> SHORT TASK
Take each line containing the word "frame" and copy it.

==============================

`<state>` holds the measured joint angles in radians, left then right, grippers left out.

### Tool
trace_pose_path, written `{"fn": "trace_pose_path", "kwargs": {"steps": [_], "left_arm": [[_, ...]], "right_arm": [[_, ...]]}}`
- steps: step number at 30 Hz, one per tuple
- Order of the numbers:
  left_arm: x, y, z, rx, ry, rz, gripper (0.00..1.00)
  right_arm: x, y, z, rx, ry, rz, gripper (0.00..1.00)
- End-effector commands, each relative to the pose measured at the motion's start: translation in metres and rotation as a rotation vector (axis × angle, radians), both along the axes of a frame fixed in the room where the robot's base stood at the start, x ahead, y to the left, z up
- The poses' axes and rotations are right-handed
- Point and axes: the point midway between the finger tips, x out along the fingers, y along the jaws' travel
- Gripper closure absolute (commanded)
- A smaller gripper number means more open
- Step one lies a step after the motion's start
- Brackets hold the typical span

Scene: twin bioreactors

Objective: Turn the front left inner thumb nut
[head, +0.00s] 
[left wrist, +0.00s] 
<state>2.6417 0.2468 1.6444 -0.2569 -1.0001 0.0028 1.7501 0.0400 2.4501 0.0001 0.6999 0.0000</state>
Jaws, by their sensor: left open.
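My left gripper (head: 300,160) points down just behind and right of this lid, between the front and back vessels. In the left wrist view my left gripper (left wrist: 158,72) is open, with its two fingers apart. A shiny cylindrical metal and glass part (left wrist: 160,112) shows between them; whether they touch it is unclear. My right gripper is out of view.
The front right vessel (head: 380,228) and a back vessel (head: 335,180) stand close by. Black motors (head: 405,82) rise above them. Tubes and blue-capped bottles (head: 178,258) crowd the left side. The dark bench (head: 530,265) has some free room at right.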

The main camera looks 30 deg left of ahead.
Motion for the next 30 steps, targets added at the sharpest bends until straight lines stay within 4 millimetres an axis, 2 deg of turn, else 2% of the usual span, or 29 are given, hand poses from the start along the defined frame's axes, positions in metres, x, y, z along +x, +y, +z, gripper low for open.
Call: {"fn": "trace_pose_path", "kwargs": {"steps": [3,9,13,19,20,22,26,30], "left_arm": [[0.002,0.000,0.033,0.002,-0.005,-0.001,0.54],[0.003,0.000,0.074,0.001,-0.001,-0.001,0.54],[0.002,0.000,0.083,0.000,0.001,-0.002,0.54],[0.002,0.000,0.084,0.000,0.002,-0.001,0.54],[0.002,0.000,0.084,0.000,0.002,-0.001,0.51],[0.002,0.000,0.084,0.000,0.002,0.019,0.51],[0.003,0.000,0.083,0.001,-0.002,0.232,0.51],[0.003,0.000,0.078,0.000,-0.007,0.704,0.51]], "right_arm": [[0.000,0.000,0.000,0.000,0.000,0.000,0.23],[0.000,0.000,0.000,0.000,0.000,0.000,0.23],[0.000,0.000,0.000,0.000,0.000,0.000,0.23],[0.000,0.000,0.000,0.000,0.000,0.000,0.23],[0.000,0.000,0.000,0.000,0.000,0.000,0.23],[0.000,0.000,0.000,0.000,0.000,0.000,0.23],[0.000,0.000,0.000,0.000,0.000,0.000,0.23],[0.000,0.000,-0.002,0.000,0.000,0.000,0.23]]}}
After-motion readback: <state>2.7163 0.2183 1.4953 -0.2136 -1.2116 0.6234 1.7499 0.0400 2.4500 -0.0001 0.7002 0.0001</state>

==============================

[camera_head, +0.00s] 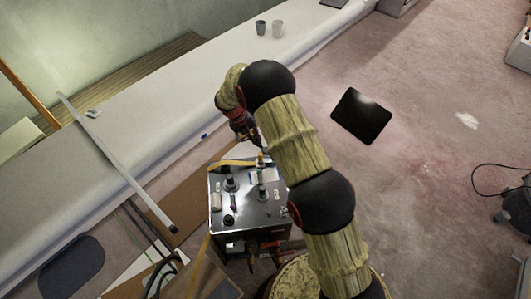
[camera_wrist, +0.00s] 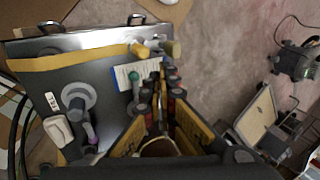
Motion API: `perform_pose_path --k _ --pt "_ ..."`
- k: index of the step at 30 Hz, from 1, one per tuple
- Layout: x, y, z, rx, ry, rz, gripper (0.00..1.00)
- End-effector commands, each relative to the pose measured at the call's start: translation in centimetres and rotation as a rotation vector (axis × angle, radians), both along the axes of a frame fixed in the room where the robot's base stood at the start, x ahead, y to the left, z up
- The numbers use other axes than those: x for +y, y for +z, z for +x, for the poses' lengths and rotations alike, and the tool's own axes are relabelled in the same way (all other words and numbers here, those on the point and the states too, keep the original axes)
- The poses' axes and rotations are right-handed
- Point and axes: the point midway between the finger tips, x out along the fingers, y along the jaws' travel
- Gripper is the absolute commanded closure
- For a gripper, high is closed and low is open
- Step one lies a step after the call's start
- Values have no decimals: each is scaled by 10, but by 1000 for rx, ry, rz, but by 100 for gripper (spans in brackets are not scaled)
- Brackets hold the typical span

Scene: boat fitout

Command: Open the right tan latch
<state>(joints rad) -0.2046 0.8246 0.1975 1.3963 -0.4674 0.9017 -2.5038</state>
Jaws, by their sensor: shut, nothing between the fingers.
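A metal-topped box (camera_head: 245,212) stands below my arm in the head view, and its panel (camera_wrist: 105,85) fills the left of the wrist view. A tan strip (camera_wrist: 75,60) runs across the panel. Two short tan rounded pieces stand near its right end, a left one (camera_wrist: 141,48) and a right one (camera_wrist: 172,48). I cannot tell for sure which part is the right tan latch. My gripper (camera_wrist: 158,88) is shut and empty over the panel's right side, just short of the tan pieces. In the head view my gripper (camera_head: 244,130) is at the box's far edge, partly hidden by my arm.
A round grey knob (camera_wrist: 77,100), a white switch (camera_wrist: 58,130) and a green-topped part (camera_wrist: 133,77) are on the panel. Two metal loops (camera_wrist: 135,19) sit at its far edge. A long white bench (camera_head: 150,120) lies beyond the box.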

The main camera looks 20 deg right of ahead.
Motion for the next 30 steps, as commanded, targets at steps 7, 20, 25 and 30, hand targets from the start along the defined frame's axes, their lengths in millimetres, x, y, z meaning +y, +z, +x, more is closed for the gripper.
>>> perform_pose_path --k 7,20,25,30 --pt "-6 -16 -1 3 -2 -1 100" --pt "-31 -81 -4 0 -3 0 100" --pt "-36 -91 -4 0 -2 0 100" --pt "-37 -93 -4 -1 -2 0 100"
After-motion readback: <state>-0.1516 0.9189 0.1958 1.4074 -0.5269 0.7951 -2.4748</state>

==============================

> RESULT OF THE EXERCISE
- End-effector commands, each relative to the pose measured at the motion's start: translation in metres and rotation as a rotation vector (axis × angle, radians), both along the axes of a frame fixed in the room where the robot's base stood at the start, x ahead, y to the left, z up
Motion for the next 30 steps, targets added at the sharpest bends until straight lines stay within 4 millimetres an axis, 2 deg of turn, else 2% of the usual span, or 29 are given, hand poses from the start along the defined frame's axes, positions in metres, x, y, z along +x, +y, +z, gripper low for open.
- End-effector commands, each relative to the pose measured at the call's start: translation in centimetres and rotation as a rotation vector (axis × angle, radians), both along the axes of a frame fixed in the room where the robot's base stood at the start, x ahead, y to the left, z up
Motion for the next 30 steps, as commanded, targets at steps 7, 20, 25 and 30, hand targets from the start along the defined frame's axes, their lengths in millimetres, x, y, z meaning +y, +z, +x, more is closed for the gripper.

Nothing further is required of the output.